------ Record set

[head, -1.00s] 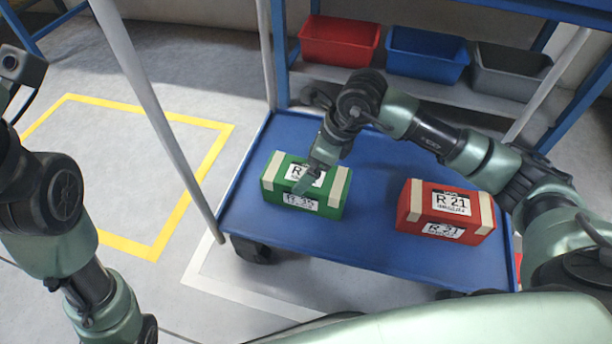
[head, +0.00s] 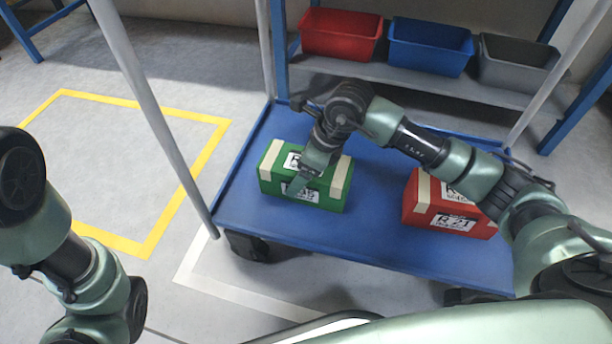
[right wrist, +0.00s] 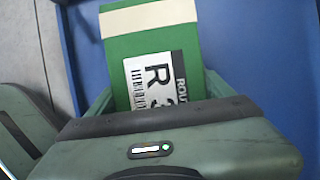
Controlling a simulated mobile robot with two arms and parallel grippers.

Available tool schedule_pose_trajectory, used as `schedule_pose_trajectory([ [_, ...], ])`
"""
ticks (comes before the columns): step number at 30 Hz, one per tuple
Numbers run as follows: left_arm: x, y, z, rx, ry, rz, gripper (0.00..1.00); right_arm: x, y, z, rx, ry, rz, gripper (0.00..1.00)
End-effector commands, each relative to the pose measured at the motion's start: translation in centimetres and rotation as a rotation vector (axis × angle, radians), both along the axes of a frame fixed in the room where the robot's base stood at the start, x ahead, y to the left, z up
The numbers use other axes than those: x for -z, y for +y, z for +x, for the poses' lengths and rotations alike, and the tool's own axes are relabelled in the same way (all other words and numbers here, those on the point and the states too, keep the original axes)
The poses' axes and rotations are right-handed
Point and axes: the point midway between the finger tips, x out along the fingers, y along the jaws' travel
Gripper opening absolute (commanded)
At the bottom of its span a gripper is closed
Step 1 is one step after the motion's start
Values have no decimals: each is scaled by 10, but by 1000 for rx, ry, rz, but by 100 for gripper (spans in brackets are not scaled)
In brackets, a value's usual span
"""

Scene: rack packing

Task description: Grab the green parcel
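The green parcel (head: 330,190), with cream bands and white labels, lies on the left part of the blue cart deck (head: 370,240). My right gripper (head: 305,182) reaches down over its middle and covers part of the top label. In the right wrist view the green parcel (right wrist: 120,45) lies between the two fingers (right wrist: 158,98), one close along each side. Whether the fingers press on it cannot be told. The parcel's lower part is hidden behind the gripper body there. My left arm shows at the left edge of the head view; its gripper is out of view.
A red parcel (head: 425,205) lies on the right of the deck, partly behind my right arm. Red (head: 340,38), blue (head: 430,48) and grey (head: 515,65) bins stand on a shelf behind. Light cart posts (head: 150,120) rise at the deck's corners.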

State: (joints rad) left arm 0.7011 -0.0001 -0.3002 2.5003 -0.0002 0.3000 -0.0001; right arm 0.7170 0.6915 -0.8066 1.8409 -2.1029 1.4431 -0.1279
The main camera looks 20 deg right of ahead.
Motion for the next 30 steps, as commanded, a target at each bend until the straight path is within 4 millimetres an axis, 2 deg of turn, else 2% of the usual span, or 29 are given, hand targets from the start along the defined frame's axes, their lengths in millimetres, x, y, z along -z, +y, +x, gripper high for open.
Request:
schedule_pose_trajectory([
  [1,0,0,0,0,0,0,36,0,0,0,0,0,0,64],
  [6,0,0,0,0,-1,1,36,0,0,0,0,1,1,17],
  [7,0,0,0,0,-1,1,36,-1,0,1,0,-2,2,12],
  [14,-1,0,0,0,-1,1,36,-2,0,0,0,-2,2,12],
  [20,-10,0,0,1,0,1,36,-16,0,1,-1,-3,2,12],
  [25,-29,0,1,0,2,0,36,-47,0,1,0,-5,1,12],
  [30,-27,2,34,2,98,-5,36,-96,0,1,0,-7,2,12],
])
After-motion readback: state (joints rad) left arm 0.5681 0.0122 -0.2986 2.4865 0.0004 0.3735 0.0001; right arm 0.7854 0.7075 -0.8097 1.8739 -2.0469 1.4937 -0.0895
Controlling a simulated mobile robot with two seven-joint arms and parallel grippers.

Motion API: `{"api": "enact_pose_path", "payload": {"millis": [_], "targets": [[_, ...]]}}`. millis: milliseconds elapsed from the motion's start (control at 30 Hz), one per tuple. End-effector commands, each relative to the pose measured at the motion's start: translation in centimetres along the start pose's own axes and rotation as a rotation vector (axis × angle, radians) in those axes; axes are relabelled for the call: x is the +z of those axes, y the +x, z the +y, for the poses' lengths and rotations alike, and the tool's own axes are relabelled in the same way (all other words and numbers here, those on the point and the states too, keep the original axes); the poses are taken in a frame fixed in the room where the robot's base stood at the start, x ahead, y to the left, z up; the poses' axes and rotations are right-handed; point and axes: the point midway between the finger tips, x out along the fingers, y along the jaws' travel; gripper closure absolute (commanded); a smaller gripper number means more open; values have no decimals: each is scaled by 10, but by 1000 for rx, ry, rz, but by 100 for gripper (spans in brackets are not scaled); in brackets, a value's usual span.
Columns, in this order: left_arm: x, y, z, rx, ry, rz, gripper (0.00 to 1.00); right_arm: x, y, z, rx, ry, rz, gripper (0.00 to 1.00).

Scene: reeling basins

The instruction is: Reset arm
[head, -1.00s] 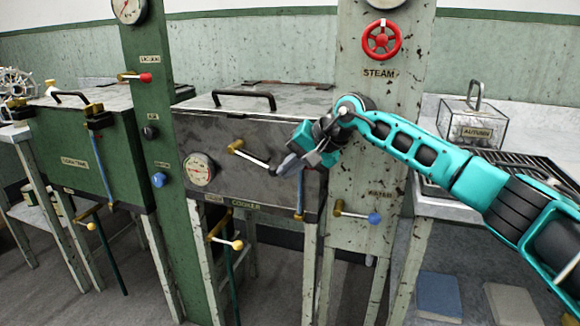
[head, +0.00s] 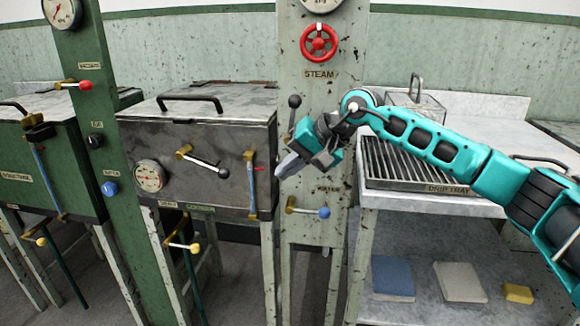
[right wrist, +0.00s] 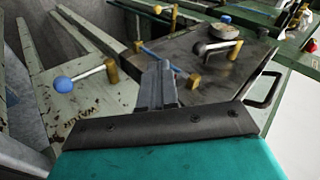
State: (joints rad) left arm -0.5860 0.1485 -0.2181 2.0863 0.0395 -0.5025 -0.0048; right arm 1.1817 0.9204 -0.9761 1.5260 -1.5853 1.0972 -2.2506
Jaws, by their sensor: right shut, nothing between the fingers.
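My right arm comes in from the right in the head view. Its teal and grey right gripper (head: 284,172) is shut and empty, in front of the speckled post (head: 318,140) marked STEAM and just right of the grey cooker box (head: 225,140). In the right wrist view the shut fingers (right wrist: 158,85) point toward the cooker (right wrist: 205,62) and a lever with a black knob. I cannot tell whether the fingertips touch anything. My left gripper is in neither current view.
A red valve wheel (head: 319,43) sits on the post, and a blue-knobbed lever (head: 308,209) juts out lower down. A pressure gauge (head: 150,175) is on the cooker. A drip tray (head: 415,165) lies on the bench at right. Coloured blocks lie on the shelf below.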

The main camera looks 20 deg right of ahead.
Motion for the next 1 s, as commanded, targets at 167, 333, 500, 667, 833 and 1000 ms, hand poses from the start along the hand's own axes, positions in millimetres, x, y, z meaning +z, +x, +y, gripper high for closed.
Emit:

------------

*Task goal*.
Write the entries above out again exactly, but not the pictures.

*Output for this exercise*.
[head, -1.00s] 
[head, +0.00s] 
[right wrist, +0.00s] 
Controlling a simulated mobile robot with two arms and parallel grippers.

Available tool schedule_pose_trajectory, used as `schedule_pose_trajectory([ [_, ...], ])`
"""
ticks (comes before the columns): step number at 30 Hz, one per tuple
Numbers run as follows: left_arm: x, y, z, rx, ry, rz, gripper (0.00..1.00); right_arm: x, y, z, rx, ry, rz, gripper (0.00..1.00)
End-effector commands, each relative to the pose measured at the motion's start: translation in centimetres and rotation as a rotation vector (axis × angle, radians), both along the axes of a frame fixed in the room where the robot's base stood at the start, x ahead, y to the left, z up
The numbers use other axes than those: x for -z, y for +y, z for +x, for the poses' lengths and rotations alike, and the tool's own axes are relabelled in the same way (all other words and numbers here, those on the point and the states too, keep the original axes)
The poses' axes and rotations are right-handed
Point and axes: the point midway between the finger tips, x out along the fingers, y along the jaws' travel
Gripper opening absolute (commanded)
At the bottom of its span a gripper is closed
Step 1 is one step after the motion's start
Values have no decimals: each is scaled by 10, but by 1000 for rx, ry, rz, but by 100 for gripper (spans in brackets are not scaled)
In brackets, a value's usual span
"""

Scene: rack packing

Task description: Grab the green parcel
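The green parcel (head: 330,190), with cream bands and white labels, lies on the left part of the blue cart deck (head: 370,240). My right gripper (head: 305,182) reaches down over its middle and covers part of the top label. In the right wrist view the green parcel (right wrist: 120,45) lies between the two fingers (right wrist: 158,98), one close along each side. Whether the fingers press on it cannot be told. The parcel's lower part is hidden behind the gripper body there. My left arm shows at the left edge of the head view; its gripper is out of view.
A red parcel (head: 425,205) lies on the right of the deck, partly behind my right arm. Red (head: 340,38), blue (head: 430,48) and grey (head: 515,65) bins stand on a shelf behind. Light cart posts (head: 150,120) rise at the deck's corners.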

State: (joints rad) left arm 0.7011 -0.0001 -0.3002 2.5003 -0.0002 0.3000 -0.0001; right arm 0.7170 0.6915 -0.8066 1.8409 -2.1029 1.4431 -0.1279
The main camera looks 20 deg right of ahead.
Motion for the next 30 steps, as commanded, a target at each bend until the straight path is within 4 millimetres an axis, 2 deg of turn, else 2% of the usual span, or 29 are given, hand targets from the start along the defined frame's axes, their lengths in millimetres, x, y, z along -z, +y, +x, gripper high for open.
Request:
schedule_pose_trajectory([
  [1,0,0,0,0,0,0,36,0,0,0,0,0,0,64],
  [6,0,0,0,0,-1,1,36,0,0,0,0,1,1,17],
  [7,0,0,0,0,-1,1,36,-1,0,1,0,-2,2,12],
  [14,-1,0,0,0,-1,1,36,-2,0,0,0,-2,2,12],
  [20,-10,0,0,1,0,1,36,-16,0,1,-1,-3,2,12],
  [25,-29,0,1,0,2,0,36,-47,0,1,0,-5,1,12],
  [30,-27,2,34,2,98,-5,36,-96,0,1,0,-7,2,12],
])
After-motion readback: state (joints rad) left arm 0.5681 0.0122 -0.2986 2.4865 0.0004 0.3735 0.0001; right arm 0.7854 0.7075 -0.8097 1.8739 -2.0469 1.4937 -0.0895
Controlling a simulated mobile robot with two seven-joint arms and parallel grippers.

Motion API: `{"api": "enact_pose_path", "payload": {"millis": [_], "targets": [[_, ...]]}}`. millis: milliseconds elapsed from the motion's start (control at 30 Hz), one per tuple. End-effector commands, each relative to the pose measured at the motion's start: translation in centimetres along the start pose's own axes and rotation as a rotation vector (axis × angle, radians) in those axes; axes are relabelled for the call: x is the +z of those axes, y the +x, z the +y, for the poses' lengths and rotations alike, and the tool's own axes are relabelled in the same way (all other words and numbers here, those on the point and the states too, keep the original axes); the poses are taken in a frame fixed in the room where the robot's base stood at the start, x ahead, y to the left, z up; the poses' axes and rotations are right-handed; point and axes: the point midway between the finger tips, x out along the fingers, y along the jaws' travel; gripper closure absolute (commanded); a smaller gripper number means more open; values have no decimals: each is scaled by 10, but by 1000 for rx, ry, rz, but by 100 for gripper (spans in brackets are not scaled); in brackets, a value's usual span.
Columns, in this order: left_arm: x, y, z, rx, ry, rz, gripper (0.00 to 1.00); right_arm: x, y, z, rx, ry, rz, gripper (0.00 to 1.00).

Scene: reeling basins

The instruction is: Reset arm
[head, -1.00s] 
[head, +0.00s] 
[right wrist, +0.00s] 
State: (joints rad) left arm -0.5860 0.1485 -0.2181 2.0863 0.0395 -0.5025 -0.0048; right arm 1.1817 0.9204 -0.9761 1.5260 -1.5853 1.0972 -2.2506
Jaws, by their sensor: right shut, nothing between the fingers.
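My right arm comes in from the right in the head view. Its teal and grey right gripper (head: 284,172) is shut and empty, in front of the speckled post (head: 318,140) marked STEAM and just right of the grey cooker box (head: 225,140). In the right wrist view the shut fingers (right wrist: 158,85) point toward the cooker (right wrist: 205,62) and a lever with a black knob. I cannot tell whether the fingertips touch anything. My left gripper is in neither current view.
A red valve wheel (head: 319,43) sits on the post, and a blue-knobbed lever (head: 308,209) juts out lower down. A pressure gauge (head: 150,175) is on the cooker. A drip tray (head: 415,165) lies on the bench at right. Coloured blocks lie on the shelf below.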

The main camera looks 20 deg right of ahead.
Motion for the next 1 s, as commanded, targets at 167, 333, 500, 667, 833 and 1000 ms, hand poses from the start along the hand's own axes, positions in millimetres, x, y, z meaning +z, +x, +y, gripper high for closed.
Emit:

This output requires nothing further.